This Supplementary Order Paper amends the Resource Legislation Amendment Bill to respond to public submissions and concern that the Resource Management Act 1991 (RMA) should be amended to help protect our climate. Climate change is the most challenging economic, public health, and environmental issue of our time. Climate pollution in the form of greenhouse gas emissions and the increase in the average global temperature is the major threat to life on our planet.
The RMA is our major environmental and planning law. It regulates activities which use and develop land, water, air, and the coast. If we are to reduce our climate pollution, RMA decision makers must be able to consider the effects of development and other activities in terms of their greenhouse gas emissions. The Supplementary Order Paper amends the bill to enable RMA decision makers to do this.
This Supplementary Order Paper would enable the Minister and consent authorities to consider greenhouse gas emissions and the effects of climate change when deciding applications for discharge consents and marine consents, and developing national environmental standards, regional and district plans, and regulations.
A stable climate is central to the achievement of the RMA’s purpose of sustainable management. The impacts of an unstable climate, such as more intense storm events, more frequent and severe floods, more frequent drought, and ocean acidification affect New Zealand’s natural and physical resources and life-supporting capacity.
The Supplementary Order Paper amends clause 13 to add climate change and greenhouse gas emissions to section 32 of the RMA. This section covers the matters which the Minister must consider in doing an evaluation of national environmental standards and aquaculture regulations before these are notified for public submissions, and which councils must consider when doing a similar evaluation before notifying a plan or plan change.

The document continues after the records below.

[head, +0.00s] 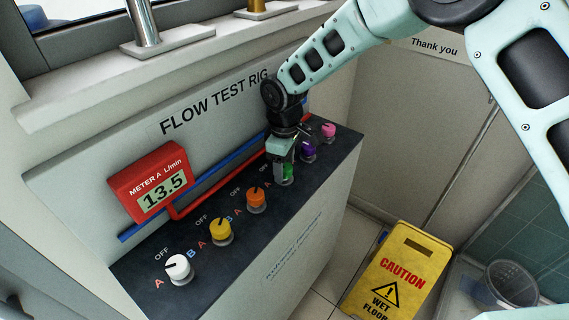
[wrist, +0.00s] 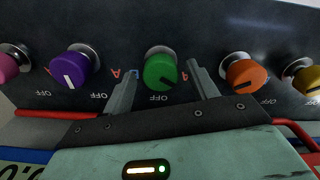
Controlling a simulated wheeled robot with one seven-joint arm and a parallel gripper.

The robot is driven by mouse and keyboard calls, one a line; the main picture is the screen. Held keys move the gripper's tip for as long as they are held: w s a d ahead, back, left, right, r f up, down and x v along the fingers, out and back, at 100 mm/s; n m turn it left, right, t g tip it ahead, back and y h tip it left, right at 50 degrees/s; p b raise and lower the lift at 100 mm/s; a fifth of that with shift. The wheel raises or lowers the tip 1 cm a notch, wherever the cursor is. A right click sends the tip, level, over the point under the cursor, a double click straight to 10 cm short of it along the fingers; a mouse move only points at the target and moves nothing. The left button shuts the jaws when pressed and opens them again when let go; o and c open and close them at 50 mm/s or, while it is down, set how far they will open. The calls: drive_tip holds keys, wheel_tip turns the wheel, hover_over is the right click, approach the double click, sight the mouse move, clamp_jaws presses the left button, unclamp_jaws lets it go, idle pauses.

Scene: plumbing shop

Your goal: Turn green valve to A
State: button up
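The green valve (wrist: 160,70) is a round knob on the dark panel top, in the middle of the wrist view. My gripper (wrist: 163,75) is open, with one finger on each side of the knob; small gaps show between fingers and knob. In the head view my gripper (head: 283,163) comes down from above over the green valve (head: 287,172), hiding part of it.
Orange (wrist: 243,72) and purple (wrist: 72,67) knobs flank the green one closely. Yellow (head: 221,230), white (head: 178,267) and pink (head: 328,130) knobs share the panel (head: 245,232). The red meter (head: 150,187) reads 13.5. A yellow caution sign (head: 392,272) stands on the floor at right.

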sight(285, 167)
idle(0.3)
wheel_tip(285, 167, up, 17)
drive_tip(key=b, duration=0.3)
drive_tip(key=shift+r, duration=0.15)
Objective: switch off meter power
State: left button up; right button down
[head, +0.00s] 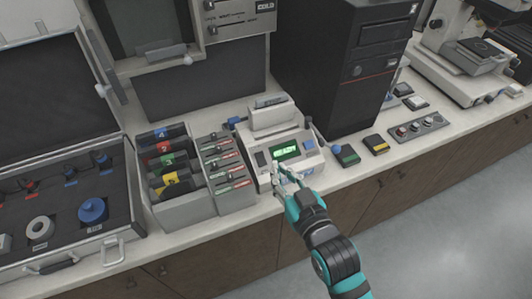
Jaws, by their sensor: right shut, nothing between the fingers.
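The meter (262,142) is a small light grey device on the bench, with a lit green display that seems to read "READY". My right gripper (282,178) is shut and empty at the lower front of the meter, just below the display. Its fingertips overlap the meter's front edge in the picture; I cannot tell whether they touch it. The fingers hide part of the lower panel, and I cannot make out a power switch. My left gripper is not in view.
A rack of numbered coloured cartridges (184,208) stands left of the meter. An open case (122,205) lies further left. A black computer tower (335,100) stands behind and right. Open floor lies in front.

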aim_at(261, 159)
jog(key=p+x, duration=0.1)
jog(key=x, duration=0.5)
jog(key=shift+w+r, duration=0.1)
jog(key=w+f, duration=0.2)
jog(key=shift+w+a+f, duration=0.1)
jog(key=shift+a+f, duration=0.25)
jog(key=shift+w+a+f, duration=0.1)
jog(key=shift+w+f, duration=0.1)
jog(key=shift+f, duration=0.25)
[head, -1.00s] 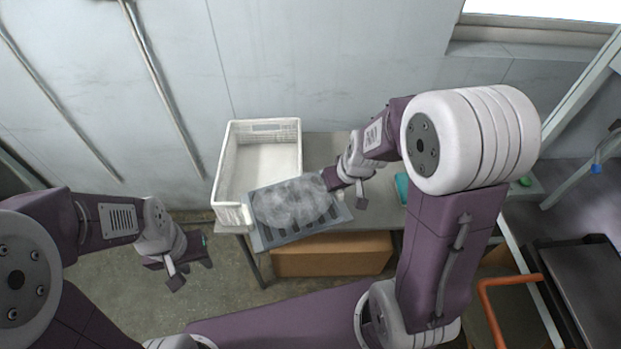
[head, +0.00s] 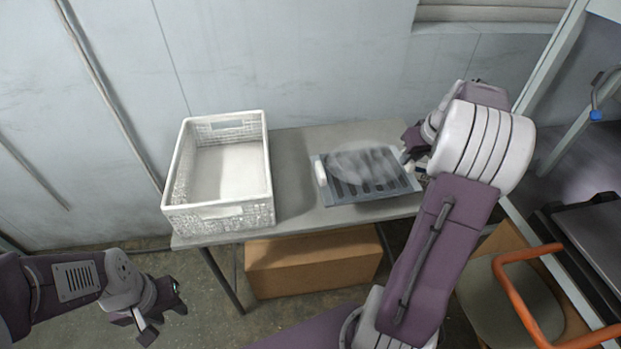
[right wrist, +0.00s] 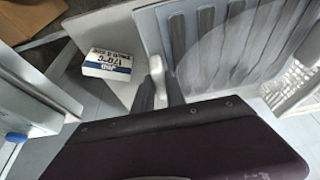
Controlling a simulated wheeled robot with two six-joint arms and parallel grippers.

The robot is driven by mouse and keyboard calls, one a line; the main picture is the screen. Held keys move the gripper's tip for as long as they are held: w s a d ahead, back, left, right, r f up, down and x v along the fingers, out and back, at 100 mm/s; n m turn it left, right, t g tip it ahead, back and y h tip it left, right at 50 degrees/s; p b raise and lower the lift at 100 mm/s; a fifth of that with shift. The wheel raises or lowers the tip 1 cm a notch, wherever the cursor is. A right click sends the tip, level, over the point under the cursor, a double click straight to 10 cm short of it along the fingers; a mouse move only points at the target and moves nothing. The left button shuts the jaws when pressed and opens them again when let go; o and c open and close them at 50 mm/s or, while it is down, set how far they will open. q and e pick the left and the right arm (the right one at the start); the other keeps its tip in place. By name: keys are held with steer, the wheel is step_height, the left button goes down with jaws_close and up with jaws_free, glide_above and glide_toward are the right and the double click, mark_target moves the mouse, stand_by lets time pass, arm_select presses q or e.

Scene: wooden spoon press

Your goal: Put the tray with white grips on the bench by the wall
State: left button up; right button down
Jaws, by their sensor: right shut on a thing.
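The tray (head: 345,191) is a flat grey panel with dark slots and a white grip (head: 320,172) at its left end. A pale, cloudy sheet or patch covers part of it. It lies flat on or just above the bench (head: 296,205), right of the white crate; I cannot tell if it touches. My right gripper (head: 410,152) is at the tray's right end, shut on the other white grip (right wrist: 155,72), seen between its fingers in the right wrist view. My left gripper (head: 165,316) is open and empty, low in front of the bench's left end.
A white crate (head: 218,216) stands on the bench's left part. A cardboard box (head: 312,265) is under the bench. A small white box with a blue label (right wrist: 108,68) is beside the grip in the right wrist view. An orange-armed chair (head: 530,258) is at right.

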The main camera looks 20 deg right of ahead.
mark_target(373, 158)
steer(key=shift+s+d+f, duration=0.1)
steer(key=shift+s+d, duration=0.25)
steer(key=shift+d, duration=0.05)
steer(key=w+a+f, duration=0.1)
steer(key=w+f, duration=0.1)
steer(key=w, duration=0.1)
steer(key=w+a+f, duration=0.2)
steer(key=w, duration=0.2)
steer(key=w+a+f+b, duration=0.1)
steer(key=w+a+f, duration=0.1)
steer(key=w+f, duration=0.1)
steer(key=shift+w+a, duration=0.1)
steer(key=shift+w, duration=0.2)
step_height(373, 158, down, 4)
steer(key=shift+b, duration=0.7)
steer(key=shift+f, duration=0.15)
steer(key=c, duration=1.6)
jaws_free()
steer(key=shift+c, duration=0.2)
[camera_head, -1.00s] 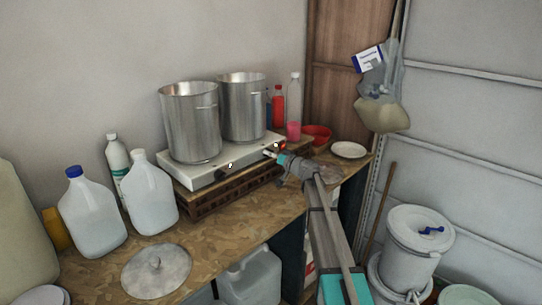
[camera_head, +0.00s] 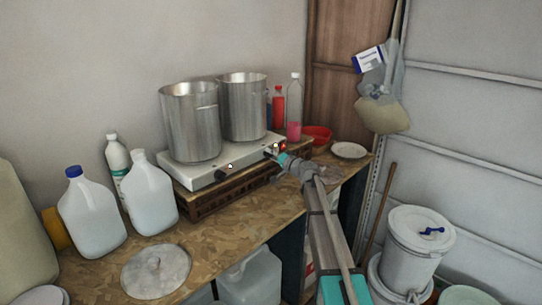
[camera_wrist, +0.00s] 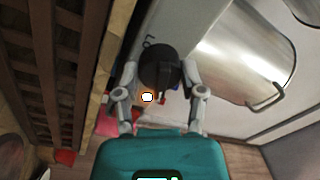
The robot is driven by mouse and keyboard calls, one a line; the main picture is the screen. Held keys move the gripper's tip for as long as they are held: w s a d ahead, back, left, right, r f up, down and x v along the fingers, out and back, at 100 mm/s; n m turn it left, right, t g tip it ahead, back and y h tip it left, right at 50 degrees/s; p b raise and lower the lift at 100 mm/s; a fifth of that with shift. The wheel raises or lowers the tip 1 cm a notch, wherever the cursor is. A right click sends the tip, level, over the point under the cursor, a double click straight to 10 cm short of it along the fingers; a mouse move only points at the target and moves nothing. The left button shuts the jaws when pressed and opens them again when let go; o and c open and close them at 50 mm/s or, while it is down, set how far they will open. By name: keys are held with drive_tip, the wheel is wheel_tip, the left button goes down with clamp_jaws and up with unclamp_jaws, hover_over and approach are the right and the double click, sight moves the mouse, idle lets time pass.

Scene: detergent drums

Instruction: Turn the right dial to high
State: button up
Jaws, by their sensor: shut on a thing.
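The hot plate (camera_head: 205,180) is a pale two-burner unit with dials on its front panel. The right dial (camera_wrist: 160,66) is a round black knob in the wrist view, with a pointer ridge on its face. Lettering beginning "Lo" is printed beside it. My gripper (camera_wrist: 160,78) has one finger on each side of this dial and is shut on it. In the head view my gripper (camera_head: 274,155) is at the right end of the front panel and largely hides the dial. The left dial (camera_head: 221,174) is free.
Two steel pots (camera_head: 190,125) (camera_head: 243,108) stand on the hot plate, which rests on a brown slatted stand (camera_head: 215,197). A lit indicator (camera_wrist: 147,97) shows near the right dial. Jugs (camera_head: 92,220) and a round lid (camera_head: 155,272) are on the counter's left.

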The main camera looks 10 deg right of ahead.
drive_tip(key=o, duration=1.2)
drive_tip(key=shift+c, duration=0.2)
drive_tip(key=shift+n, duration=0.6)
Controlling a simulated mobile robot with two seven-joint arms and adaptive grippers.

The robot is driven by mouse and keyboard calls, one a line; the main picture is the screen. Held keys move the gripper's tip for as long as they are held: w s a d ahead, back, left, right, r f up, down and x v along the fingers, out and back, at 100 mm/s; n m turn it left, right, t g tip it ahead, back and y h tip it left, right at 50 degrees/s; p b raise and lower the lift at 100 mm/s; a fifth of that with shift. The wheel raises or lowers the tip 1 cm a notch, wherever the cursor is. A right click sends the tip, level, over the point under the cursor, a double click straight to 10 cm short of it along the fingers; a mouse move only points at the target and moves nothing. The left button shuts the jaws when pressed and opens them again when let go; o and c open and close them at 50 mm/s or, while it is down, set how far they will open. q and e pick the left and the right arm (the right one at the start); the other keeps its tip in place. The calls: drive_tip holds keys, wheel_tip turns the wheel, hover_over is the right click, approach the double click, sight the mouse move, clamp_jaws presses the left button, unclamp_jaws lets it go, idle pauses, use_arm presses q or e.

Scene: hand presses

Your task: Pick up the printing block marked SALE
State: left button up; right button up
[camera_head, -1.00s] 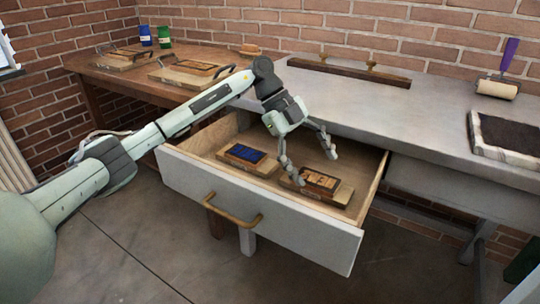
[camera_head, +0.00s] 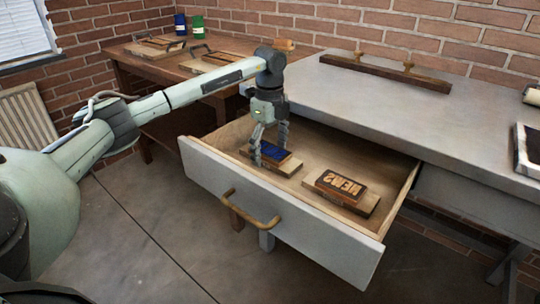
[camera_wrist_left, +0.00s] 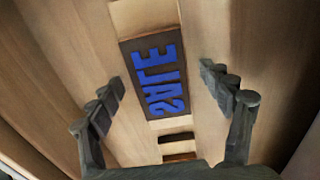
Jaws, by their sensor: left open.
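The printing block marked SALE (camera_wrist_left: 155,75) shows in the left wrist view as a dark block with raised blue, mirror-like letters on a pale wooden base. In the head view its blue face (camera_head: 273,151) shows in the left part of the open drawer, partly hidden by my fingers. My left gripper (camera_head: 269,157) points down over this block. It is open and empty. In the left wrist view, its fingers (camera_wrist_left: 170,95) stand apart on the two long sides of the block. My right gripper is not in view.
A second block with pale letters (camera_head: 342,188) lies to the right in the drawer. The drawer front (camera_head: 300,222) and side walls rise around them. The grey worktop (camera_head: 390,115) overhangs the back. A wooden table (camera_head: 170,70) stands at the far left.

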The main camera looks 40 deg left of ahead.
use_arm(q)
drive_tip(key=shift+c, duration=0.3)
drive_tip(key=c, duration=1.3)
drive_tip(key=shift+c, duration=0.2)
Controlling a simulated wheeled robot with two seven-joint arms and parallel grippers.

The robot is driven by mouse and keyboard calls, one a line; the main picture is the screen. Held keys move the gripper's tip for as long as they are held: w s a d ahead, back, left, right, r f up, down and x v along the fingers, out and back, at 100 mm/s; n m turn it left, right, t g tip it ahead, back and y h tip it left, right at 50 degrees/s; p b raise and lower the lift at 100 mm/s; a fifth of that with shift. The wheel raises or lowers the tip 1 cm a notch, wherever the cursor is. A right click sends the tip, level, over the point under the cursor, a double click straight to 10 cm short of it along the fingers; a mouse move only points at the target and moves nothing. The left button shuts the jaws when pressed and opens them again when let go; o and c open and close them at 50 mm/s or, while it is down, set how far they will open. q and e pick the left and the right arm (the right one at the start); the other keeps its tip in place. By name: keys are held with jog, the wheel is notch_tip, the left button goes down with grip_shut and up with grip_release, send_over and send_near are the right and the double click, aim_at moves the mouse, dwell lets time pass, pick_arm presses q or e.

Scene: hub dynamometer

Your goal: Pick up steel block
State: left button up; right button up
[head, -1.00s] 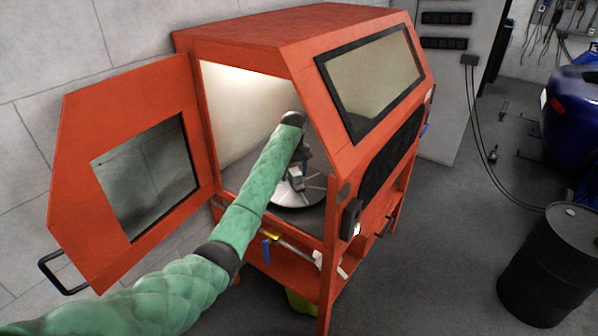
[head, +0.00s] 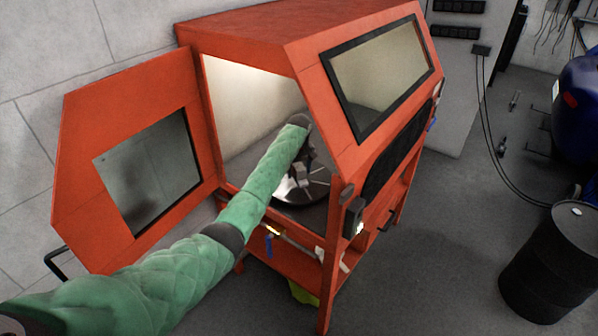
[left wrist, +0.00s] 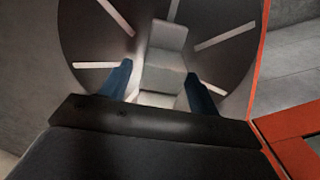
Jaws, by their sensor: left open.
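The steel block (left wrist: 165,62) is a light grey stepped block standing on a dark round turntable (left wrist: 85,35) with pale radial slots. My left gripper (left wrist: 160,69) is open, with one blue finger on each side of the block's near part in the left wrist view. I cannot tell whether the fingers touch it. In the head view, my left arm reaches through the open door into the red cabinet (head: 240,30). There the gripper (head: 302,163) is small and dark above the turntable (head: 318,188), and the block cannot be told clearly from it. My right gripper is not in view.
The cabinet door (head: 85,150) stands open at the left of my arm. The cabinet's sloped window side (head: 385,70) bounds the right. A black drum (head: 550,265) stands at the lower right, with clear floor between.

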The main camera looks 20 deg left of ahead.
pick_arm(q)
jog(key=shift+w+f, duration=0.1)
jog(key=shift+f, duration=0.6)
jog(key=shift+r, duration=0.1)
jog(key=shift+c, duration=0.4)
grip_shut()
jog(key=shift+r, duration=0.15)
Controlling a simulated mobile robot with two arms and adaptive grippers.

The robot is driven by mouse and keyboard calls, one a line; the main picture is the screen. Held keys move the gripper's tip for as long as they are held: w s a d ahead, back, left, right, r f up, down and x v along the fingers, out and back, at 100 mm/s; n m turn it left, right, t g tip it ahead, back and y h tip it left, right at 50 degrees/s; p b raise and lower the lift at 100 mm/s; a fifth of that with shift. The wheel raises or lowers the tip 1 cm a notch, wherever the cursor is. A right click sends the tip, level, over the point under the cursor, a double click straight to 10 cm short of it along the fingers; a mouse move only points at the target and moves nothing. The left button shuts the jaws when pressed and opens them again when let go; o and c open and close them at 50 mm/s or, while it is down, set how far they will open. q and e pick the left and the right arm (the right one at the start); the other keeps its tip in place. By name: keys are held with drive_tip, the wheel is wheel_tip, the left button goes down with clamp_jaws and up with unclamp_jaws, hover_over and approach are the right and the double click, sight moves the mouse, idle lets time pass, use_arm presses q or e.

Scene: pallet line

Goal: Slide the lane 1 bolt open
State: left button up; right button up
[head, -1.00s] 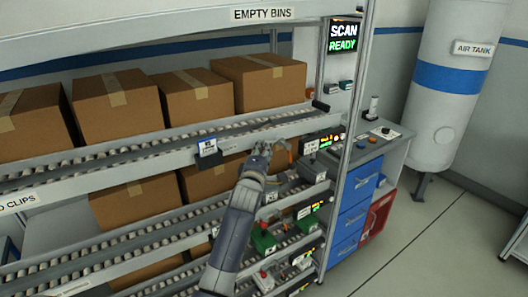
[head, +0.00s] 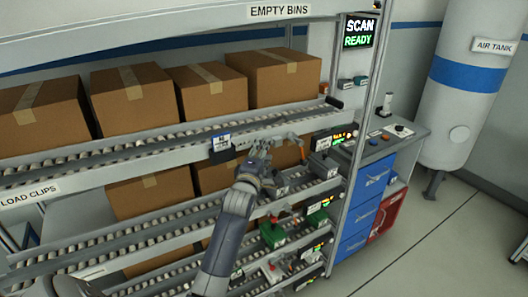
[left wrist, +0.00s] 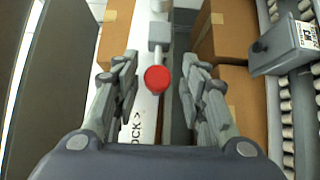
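A round red knob (left wrist: 157,79) sits on a grey rod in the left wrist view, with a grey block (left wrist: 160,36) further along it. A white plate (left wrist: 142,108) beside it carries partly hidden text ending in "OCK >". My left gripper (left wrist: 157,92) is open, its fingers on either side of the knob with gaps showing. In the head view my left gripper (head: 262,160) is in front of the upper roller lane's front rail (head: 180,152); the knob is hidden there. My right gripper is not in view.
Cardboard boxes (head: 133,95) stand on the roller lanes. A small grey tagged unit (head: 221,142) is on the rail left of the gripper. An orange lever (head: 295,138) and lit displays (head: 338,137) are to the right. Green boxes (head: 273,233) sit lower. Open floor lies at right.

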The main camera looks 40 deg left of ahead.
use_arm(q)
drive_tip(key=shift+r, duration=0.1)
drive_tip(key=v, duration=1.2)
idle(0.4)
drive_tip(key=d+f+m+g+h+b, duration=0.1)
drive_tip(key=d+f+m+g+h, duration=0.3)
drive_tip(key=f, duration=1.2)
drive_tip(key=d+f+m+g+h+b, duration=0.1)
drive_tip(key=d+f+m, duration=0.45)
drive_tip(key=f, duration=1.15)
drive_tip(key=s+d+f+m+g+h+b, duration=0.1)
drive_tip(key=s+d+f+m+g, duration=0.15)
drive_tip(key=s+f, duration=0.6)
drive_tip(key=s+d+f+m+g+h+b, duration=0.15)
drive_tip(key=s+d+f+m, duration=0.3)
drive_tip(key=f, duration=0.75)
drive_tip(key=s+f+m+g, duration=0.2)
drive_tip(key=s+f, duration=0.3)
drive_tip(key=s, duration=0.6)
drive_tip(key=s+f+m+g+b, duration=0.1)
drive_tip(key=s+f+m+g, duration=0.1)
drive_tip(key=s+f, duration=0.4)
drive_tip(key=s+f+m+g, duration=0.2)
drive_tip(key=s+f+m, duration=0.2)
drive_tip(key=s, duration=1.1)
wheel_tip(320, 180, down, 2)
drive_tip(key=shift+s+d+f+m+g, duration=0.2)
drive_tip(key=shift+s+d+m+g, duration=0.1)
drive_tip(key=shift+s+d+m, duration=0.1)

Sections 70A and 104E of the RMA limits consent authorities’ consideration of the effects of proposed activities in increasing greenhouse emissions to the extent that the use and development of renewable energy allows a reduction in the discharge of greenhouse gases. New clauses 44A and 132A remove these limitations to require greenhouse gas emissions to be assessed and considered as part of the decision about whether the land use, discharge, or other activity should proceed. It will enable conditions to avoid or mitigate emissions to be included in consents granted for land use, water, discharge, and coastal permits.
The Supplementary Order Paper does not alter the current provisions in the RMA which allow decision makers to consider the effects of climate change and the benefits of renewable energy.
The amendment to clause 4 would make it clear that contaminant, as defined in the Act, includes greenhouse gases.
The amendment to clause 5, new section 6(i), adds a new matter of national importance that must be
“recognised and provided for” in regional policy statements, plans, and resource consent decisions: namely,
“achieving a significant reduction in the discharge into air of greenhouse gases”.
The amendment to clause 13 amends section 32 of the RMA to require councils in preparing plans and the Minister in preparing national environment standards to identify and evaluate the benefits and costs of any proposed reduction or increase in greenhouse gas emissions associated with objectives, policies, rules and other provisions in a proposed plan. It replaces the current section 32(2)(a), removing the requirement for councils to identify and evaluate the costs and benefits of plan provisions in providing or reducing economic growth and employment.
New clause 44A repeals section 70A of the RMA to remove the prohibition on regional councils having planning rules that consider the impact of discharging greenhouse gasses into the air. The clause allows councils to continue to consider the extent to which the development of renewable energy allows greenhouse gas emissions to be reduced.
New clause 44B amends section 70B to allow councils to have stronger, more restrictive plan provisions than those in a national environmental standard but not weaker ones.
New clause 132A amends section 104F to allow a consent authority to only apply conditions which are more restrictive than those permitted under a national environmental standard on climate change and greenhouse emissions.